## BEGIN Recorded data
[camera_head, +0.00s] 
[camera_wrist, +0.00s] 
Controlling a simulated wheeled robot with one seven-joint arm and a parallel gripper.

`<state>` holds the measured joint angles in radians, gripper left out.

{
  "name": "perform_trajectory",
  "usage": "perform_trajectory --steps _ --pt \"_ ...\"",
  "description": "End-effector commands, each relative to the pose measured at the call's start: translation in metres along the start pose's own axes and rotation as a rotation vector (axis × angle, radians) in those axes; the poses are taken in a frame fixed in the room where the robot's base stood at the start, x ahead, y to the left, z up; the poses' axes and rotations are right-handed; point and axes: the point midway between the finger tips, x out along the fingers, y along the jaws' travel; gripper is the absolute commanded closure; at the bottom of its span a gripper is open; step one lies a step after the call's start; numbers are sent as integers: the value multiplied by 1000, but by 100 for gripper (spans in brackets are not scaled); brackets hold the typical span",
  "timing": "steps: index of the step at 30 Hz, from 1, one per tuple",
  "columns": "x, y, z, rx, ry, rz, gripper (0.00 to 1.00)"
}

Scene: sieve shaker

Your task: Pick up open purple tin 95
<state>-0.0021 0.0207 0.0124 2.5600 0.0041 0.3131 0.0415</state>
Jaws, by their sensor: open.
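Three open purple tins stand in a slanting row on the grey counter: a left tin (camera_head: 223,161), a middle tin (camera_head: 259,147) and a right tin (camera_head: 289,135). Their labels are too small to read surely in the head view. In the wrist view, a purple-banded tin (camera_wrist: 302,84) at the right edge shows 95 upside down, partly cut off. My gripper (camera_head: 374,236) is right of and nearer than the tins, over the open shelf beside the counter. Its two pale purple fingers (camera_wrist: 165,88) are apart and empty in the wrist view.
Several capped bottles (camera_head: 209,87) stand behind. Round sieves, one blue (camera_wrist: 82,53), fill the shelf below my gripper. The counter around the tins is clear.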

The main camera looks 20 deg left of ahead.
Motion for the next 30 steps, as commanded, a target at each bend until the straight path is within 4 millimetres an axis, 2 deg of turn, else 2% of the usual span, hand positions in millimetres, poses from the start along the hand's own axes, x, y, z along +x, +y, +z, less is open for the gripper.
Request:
## END Recorded data
--- What the task asks ---
Start with the line that contains "[camera_wrist, +0.00s]" and end with the line that contains "--steps _ --pt"; give those lines again exactly, and no others.

--- Answer for this exercise ---
[camera_wrist, +0.00s] 
Controlling a simulated wheeled robot with one seven-joint arm and a parallel gripper.

`<state>` holds the measured joint angles in radians, gripper left out.

{
  "name": "perform_trajectory",
  "usage": "perform_trajectory --steps _ --pt \"_ ...\"",

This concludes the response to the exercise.